DIRECTIVE - Could the lines from the one with "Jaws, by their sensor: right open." through the end of the listing be restated exactly, with nothing else included?

Records from a collection -
○ ○ ○

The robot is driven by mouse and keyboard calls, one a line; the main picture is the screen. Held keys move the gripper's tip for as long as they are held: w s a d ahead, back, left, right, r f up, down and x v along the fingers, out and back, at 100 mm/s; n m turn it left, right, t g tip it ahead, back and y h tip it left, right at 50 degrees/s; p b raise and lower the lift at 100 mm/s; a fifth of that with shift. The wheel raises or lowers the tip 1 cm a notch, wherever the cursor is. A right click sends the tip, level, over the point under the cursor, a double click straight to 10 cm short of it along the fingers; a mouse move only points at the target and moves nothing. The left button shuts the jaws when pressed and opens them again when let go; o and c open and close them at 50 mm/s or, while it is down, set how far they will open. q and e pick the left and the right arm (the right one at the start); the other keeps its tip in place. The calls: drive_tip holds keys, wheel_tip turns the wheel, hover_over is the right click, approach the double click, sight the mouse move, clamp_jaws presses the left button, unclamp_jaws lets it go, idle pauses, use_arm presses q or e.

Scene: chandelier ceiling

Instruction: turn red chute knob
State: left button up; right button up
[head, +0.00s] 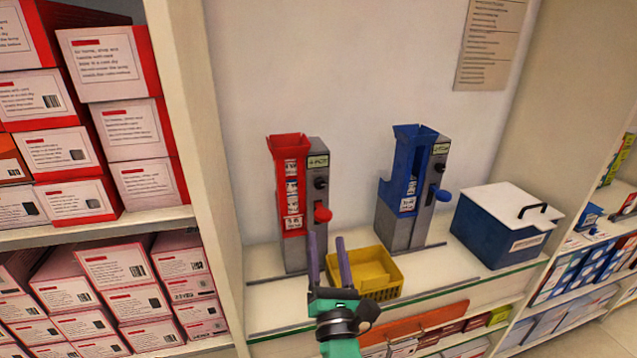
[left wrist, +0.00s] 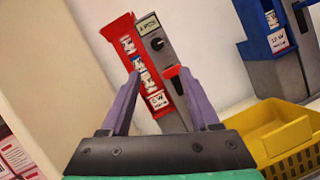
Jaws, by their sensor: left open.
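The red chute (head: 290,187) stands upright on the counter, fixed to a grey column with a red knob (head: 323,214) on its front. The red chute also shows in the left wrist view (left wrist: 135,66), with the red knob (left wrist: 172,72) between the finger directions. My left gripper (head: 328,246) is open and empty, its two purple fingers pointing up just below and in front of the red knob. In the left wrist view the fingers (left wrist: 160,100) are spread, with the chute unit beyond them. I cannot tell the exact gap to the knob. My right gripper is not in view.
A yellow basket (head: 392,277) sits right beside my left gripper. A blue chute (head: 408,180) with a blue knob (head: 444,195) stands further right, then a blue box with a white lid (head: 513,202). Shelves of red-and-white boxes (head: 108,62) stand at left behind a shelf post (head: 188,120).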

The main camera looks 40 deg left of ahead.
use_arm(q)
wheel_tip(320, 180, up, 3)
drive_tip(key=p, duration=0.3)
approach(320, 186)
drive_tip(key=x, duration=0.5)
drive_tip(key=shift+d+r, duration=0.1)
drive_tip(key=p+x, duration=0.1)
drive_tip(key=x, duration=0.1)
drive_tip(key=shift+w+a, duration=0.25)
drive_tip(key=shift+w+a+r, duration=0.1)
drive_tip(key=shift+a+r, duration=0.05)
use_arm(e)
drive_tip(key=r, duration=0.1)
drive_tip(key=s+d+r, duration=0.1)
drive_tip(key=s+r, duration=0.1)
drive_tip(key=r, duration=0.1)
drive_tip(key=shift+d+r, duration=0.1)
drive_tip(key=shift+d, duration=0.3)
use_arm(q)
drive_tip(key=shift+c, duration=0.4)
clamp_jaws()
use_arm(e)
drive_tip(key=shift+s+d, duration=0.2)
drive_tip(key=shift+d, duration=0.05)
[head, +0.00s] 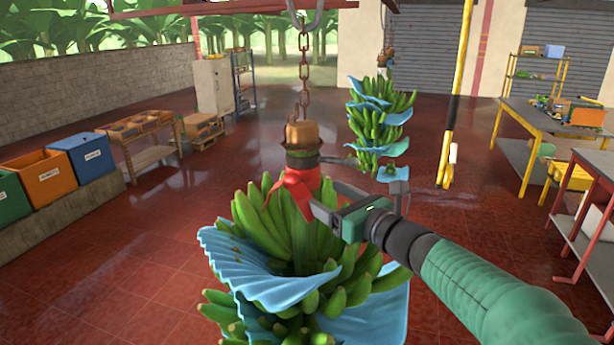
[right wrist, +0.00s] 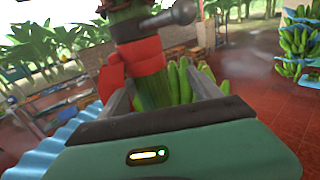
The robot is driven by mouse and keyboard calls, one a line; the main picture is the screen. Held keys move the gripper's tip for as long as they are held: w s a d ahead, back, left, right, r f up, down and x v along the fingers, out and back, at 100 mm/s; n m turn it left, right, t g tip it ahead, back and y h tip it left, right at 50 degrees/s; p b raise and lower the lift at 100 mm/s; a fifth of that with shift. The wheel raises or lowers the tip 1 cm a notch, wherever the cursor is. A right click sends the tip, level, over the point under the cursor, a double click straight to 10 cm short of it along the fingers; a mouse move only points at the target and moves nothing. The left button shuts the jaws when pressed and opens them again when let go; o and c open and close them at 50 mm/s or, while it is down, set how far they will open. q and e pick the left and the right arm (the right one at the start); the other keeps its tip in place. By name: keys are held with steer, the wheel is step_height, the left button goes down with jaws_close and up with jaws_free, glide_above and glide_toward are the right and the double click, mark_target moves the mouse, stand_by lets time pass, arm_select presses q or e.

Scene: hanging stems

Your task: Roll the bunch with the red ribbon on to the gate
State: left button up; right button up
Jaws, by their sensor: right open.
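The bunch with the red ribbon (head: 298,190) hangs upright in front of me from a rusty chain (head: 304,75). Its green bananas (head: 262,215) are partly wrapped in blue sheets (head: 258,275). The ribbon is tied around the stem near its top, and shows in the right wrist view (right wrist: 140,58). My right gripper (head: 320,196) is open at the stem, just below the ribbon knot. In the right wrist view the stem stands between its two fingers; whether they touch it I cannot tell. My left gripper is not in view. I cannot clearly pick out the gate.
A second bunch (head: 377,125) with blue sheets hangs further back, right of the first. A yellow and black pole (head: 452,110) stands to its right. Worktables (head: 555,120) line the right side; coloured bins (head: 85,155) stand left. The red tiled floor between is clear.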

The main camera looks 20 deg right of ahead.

○ ○ ○

THE RESULT -
Jaws, by their sensor: right open.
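The bunch with the red ribbon (head: 298,190) hangs upright in front of me from a rusty chain (head: 304,75). Its green bananas (head: 262,215) are partly wrapped in blue sheets (head: 258,275). The ribbon is tied around the stem near its top, and shows in the right wrist view (right wrist: 140,58). My right gripper (head: 320,196) is open at the stem, just below the ribbon knot. In the right wrist view the stem stands between its two fingers; whether they touch it I cannot tell. My left gripper is not in view. I cannot clearly pick out the gate.
A second bunch (head: 377,125) with blue sheets hangs further back, right of the first. A yellow and black pole (head: 452,110) stands to its right. Worktables (head: 555,120) line the right side; coloured bins (head: 85,155) stand left. The red tiled floor between is clear.

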The main camera looks 20 deg right of ahead.

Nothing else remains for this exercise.